その前提としては国民に我慢を強いらず、なおかつ、国としての競争力を強化できるようにして行く必要があると思います。(そうは言っても10年以内には全廃したい)
まず原発を無くすためには以下を行います。
・新規の原発を作らない
・稼働していない原発は廃炉にする
・稼働中の原発は、代りのエネルギーが準備出来た段階で廃炉にする
並行して急いで原発に代わるエネルギーを準備します。
石炭、石油、天然ガスによる火力はCO2とエネルギー安全保障の観点から将来的には避けたいのですが、原発の廃止を急ぐ観点から当面は増設します。
(ちなみ、原発で使用するウランも輸入品なので、エネルギー安全保障の観点からも廃止した方が良いです。)
本命は外国にエネルギー源を依存しない風力発電、太陽光発電、太陽熱発電、地熱(特に高温岩体)発電、潮力発電などです。生物由来の油やガスを基にした火力発電も有りだと思います。とにかく国として補助金でも何でも出して早く開発します。この技術は他の国でも欲しがると思うので、新しい外貨獲得のネタにもなります。

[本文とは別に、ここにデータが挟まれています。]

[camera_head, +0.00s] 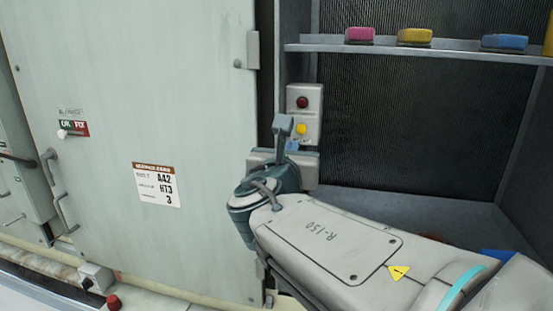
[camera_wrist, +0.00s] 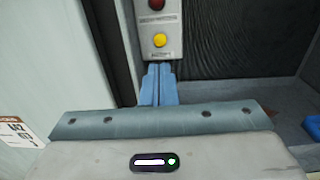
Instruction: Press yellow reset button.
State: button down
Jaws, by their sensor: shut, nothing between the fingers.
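The yellow button (camera_head: 301,129) sits on a pale control box (camera_head: 313,101) on the narrow wall right of the cabinet door, below a dark red button (camera_head: 302,102). In the wrist view the yellow button (camera_wrist: 160,40) shows just above my fingertips, with the red button (camera_wrist: 156,4) at the top edge. My gripper (camera_wrist: 159,68) is shut and empty, its blue fingers together and pointing at the lower part of the box. I cannot tell whether the fingertips touch the box; the yellow button looks uncovered.
A large pale cabinet door (camera_head: 150,110) with a service card (camera_head: 156,185) stands left. A shelf (camera_head: 400,49) at upper right holds a pink block (camera_head: 359,34), a yellow block (camera_head: 415,36) and a blue block (camera_head: 503,42). Dark ribbed panel lies behind.

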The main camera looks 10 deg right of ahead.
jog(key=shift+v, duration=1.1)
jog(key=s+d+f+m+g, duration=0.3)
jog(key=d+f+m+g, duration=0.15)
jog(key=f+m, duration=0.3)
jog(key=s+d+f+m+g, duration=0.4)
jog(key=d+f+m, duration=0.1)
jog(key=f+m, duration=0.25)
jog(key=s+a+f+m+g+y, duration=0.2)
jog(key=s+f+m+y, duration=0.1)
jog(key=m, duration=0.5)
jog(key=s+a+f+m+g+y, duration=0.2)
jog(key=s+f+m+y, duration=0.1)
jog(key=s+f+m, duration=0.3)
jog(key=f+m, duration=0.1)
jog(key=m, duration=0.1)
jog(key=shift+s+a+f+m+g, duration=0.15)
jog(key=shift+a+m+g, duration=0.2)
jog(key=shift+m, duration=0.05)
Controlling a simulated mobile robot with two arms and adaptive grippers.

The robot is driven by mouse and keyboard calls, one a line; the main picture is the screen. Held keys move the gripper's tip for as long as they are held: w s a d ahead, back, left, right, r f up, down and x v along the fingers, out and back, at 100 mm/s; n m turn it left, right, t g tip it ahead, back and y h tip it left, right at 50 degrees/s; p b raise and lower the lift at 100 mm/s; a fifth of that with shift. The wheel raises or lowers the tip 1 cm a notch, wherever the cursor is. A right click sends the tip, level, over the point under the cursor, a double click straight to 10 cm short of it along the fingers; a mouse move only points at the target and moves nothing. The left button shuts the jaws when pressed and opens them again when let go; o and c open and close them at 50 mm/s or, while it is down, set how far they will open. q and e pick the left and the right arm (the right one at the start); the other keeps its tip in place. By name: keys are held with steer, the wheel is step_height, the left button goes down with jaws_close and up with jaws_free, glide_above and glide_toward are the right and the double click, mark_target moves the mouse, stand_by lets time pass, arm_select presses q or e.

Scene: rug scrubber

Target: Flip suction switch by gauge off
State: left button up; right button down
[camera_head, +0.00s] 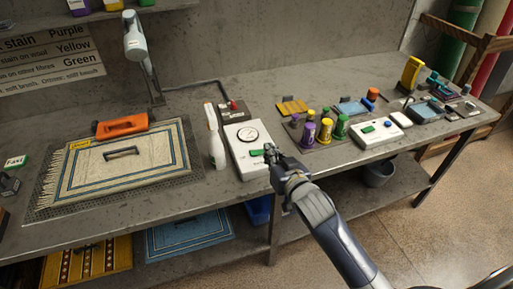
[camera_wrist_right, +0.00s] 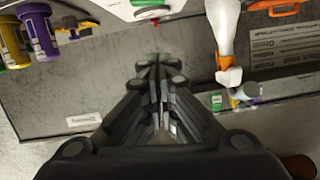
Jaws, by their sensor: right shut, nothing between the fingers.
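The white suction box with a round gauge (camera_head: 248,134) stands on the workbench in the head view. A small green part, seemingly its switch (camera_head: 256,153), shows below the gauge. My right gripper (camera_head: 270,150) is shut and empty, its tips at the right lower side of this box, close to the green part. I cannot tell whether they touch. In the wrist view the right gripper's shut fingers (camera_wrist_right: 160,62) point away over the bench. A white box with a green part (camera_wrist_right: 152,12) shows at the top edge there. The switch's position is too small to tell. My left gripper is not in view.
A white spray bottle (camera_head: 214,138) stands just left of the gauge box. Behind it is a dark box with a red knob (camera_head: 233,108). Purple, yellow and green bottles (camera_head: 325,131) and another white box (camera_head: 376,132) stand to the right. A rug (camera_head: 85,178) lies left.

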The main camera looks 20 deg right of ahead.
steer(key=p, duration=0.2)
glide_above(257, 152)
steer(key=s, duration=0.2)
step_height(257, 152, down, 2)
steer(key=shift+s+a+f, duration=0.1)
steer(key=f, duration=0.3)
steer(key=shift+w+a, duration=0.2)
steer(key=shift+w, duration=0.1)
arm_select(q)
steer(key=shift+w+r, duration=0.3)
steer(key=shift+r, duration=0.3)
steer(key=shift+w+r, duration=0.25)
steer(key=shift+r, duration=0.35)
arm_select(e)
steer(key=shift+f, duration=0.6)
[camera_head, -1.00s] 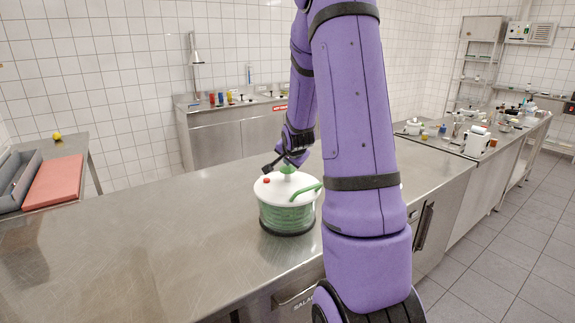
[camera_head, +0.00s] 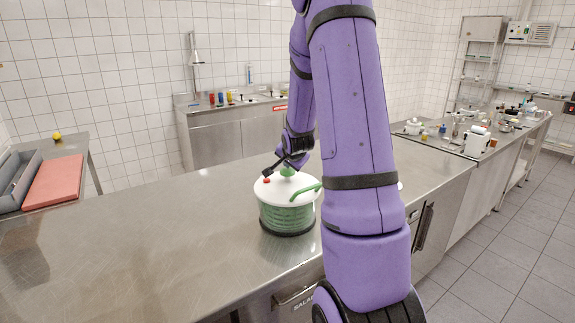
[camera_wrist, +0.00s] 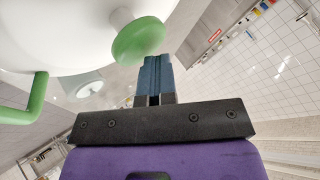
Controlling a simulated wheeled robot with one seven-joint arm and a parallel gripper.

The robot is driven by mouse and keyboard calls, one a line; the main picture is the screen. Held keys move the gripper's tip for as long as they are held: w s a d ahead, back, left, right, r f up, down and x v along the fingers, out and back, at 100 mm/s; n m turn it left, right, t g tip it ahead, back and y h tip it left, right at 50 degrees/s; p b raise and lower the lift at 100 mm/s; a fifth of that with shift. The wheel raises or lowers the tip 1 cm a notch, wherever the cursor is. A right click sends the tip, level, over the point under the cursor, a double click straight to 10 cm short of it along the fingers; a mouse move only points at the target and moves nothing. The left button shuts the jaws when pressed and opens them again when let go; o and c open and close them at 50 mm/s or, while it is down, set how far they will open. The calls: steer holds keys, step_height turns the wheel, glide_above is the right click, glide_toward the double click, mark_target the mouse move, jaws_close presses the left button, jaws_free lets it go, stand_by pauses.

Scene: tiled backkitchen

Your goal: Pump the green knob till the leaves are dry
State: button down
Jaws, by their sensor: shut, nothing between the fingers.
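The salad spinner (camera_head: 287,215) stands upright on the steel counter, with a white lid (camera_head: 275,190), a green-tinted bowl and a dark base. The green knob (camera_head: 287,171) is at the middle of the lid; it also shows large in the wrist view (camera_wrist: 138,40). A green handle (camera_head: 306,192) and a red button (camera_head: 266,181) are on the lid. My gripper (camera_head: 268,178) is shut and empty, beside the knob over the lid. In the wrist view my fingertips (camera_wrist: 155,62) are close to the knob's edge; contact cannot be told. The leaves cannot be made out.
The steel counter (camera_head: 150,235) is clear left of the spinner. A red board (camera_head: 54,182) and grey bins (camera_head: 18,172) are at the far left. A sink unit (camera_head: 235,125) stands at the back. A cluttered side counter (camera_head: 470,148) is at the right.

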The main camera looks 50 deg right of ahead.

もちろん省エネ・省電力化も進行させます。例えば以下のようなものです。
・家庭
ブラウン管式のテレビについは、エコポイントでほぼ一掃できたと思うので、次は、照明のLED化(これまでの電球の製造・販売の禁止)。エアコン・冷蔵庫の省エネ化と買い替えの促進。太陽光発電(出来れば電池を持った自立型)、太陽熱温水器の普及。高気密、ソーラー住宅の建設。建物の遮熱塗装の使用。自然光を取り入れた設計。
・オフィス、工場、商店、駅、学校など
照明のLED化。太陽光発電(出来れば電池を持った自立型)、風力発電、太陽熱温水器の導入(これらは災害時にも役立つ)。過剰な空調・照明の規制。建物の屋上や壁の緑化や遮熱塗装の採用。外気を利用した空調などの促進。自然光を取り入れた設計。
・ヒートアイランド化防止
道路や駐車場の保湿透水性舗装への転換。校庭の芝生化。(これらは洪水対策にもなります)
色々書いてみましたが、個人で出来る事もありますし、個人ではできないものもあります。
ただ、個人ではできないものについても予算、法律を握る政治家を動かせば可能です。政治家には電力会社からの献金もあるかも知れません。しかし、政治家になる為には、個人からの得票がなければなりません。従って、我々個人が出来る事は、原発を推進する人には投票しない事です。
これまで原発を推進して来た自民党は政権を失い、民主党が政権政党になりました。
我々の投票次第で、国を変える事は可能です。
これからは、その候補者が原発を推進するかどうかを確認の上で投票しましょう。